On a radial projection conjecture and pinned directions in finite spaces
Paige Bright, Ben Lund, Thang Pham
TL;DR
The paper studies radial projections in finite field vector spaces and bounds the number of exceptional projections for arbitrary finite-field point sets, achieving dimension-free estimates. The authors introduce a dimension-reduction technique via a random (d−k−1)-dimensional subspace that approximately preserves the sizes of the original set and the exceptional set, enabling reduction to a lower-dimensional setting where existing bounds apply. They prove two main results: (i) for modestly sized E, the number of exceptional projections is at most a constant times q^k, and (ii) for larger E, one gains a bound depending on M and |E|; they also deduce a pinned-directions consequence, guaranteeing many slopes through some point of E when |E| is large. The approach connects radial projections to pinned-direction problems and complements finite-field distance-set results, with ties to continuous analogs in the literature.
Abstract
We give upper bounds on the number of exceptional radial projections of arbitrary subsets of vector spaces over finite fields. Our bounds do not depend on the dimension of the ambient space. Let $\mathbb{F}_q^d$ be the $d$-dimensional vector space over $\mathbb{F}_q$, let $k \in \{1,2,\ldots,d-1\}$, and let $E \subseteq \mathbb{F}_q^d$ be an arbitrary set of points. We prove two results. First, if $q^{k-1} < |E| \leq 100^{-1}q^{k}$, then the number of points $y$ such that the projection of $E$ from $y$ contains fewer than $50^{-1}|E|$ points is bounded above by $40q^k$. This establishes a conjecture of Lund, Pham, and Thu.
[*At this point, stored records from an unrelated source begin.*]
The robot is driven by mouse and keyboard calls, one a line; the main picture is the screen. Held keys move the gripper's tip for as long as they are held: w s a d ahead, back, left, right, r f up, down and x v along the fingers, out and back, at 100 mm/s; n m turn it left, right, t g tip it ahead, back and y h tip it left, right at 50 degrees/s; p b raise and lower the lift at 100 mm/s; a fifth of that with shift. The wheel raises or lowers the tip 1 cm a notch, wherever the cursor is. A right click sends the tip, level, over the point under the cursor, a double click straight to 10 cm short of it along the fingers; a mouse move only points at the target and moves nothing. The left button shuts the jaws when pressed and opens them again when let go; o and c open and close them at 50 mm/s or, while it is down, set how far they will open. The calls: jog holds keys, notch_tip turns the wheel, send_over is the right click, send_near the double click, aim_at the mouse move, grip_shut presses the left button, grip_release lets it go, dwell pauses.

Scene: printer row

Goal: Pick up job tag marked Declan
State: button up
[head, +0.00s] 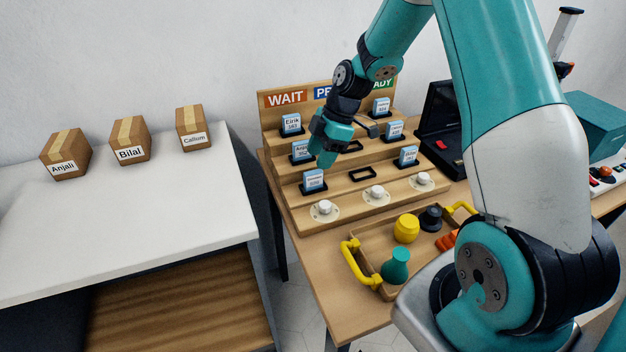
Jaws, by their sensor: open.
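Small blue-and-white job tags stand in black holders on a stepped wooden rack (270,110). The left column has the Eirik tag (291,124), a tag (301,150) whose name starts like "Anja", and a lower tag (313,180) too small to read. The right column has an upper tag (380,106), a middle tag (394,130) and a lower tag (408,155), all unreadable, so I cannot tell which is Declan's. My gripper (340,148) is open in front of the rack's middle, just right of the left column. My wrist partly hides the rack's header.
Empty black holders (362,174) sit in the middle column. White knobs (376,193) line the bottom step. A tray with yellow handles (350,262) holds several pieces in front. Boxes, including Bilal (131,142), stand on the white table (100,245) at left. A black open case (432,135) is right.

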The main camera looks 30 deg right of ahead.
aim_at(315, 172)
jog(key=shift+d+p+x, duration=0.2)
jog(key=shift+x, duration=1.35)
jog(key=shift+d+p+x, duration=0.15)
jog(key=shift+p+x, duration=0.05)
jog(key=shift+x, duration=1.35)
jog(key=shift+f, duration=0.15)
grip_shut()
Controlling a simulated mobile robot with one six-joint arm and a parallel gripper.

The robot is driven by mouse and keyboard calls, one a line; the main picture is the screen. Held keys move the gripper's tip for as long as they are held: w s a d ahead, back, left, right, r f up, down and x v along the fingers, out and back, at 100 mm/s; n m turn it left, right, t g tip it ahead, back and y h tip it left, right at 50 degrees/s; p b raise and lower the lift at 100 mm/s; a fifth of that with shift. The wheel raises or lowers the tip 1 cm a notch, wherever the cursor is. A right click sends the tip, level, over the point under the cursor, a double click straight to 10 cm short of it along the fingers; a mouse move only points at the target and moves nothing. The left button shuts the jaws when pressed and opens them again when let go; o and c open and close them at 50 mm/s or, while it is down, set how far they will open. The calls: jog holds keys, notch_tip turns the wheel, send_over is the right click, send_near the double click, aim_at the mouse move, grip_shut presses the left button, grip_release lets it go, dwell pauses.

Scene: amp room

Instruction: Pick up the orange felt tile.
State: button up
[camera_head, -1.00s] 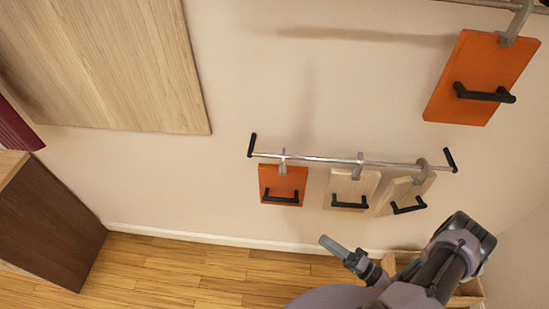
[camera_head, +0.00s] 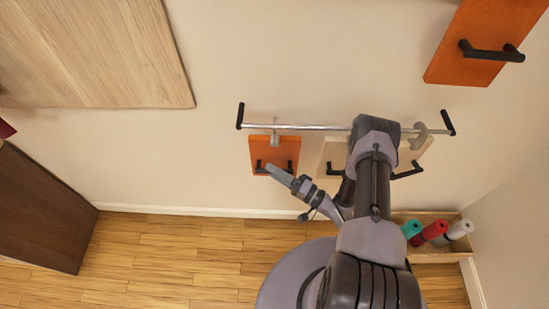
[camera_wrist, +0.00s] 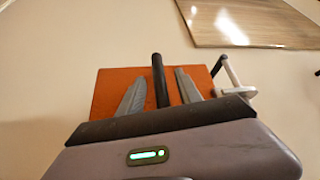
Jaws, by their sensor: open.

Second, if $30q^{k} \leq |E| \leq q^{k+1}$, then the number of points $y$ such that the projection of $E$ from $y$ contains fewer than $M \leq 4^{-1}q^k$ points is bounded above by $300q^kM|E|^{-1}$. We also have an application to a pinned directions problem. Specifically, if $E\subset \mathbb{F}_q^d$ with $|E| > 30q^k$, then there is a point $y \in E$ such that the set of lines incident to $y$ and at least one other point of $E$ determines $q^k/4$ distinct slopes.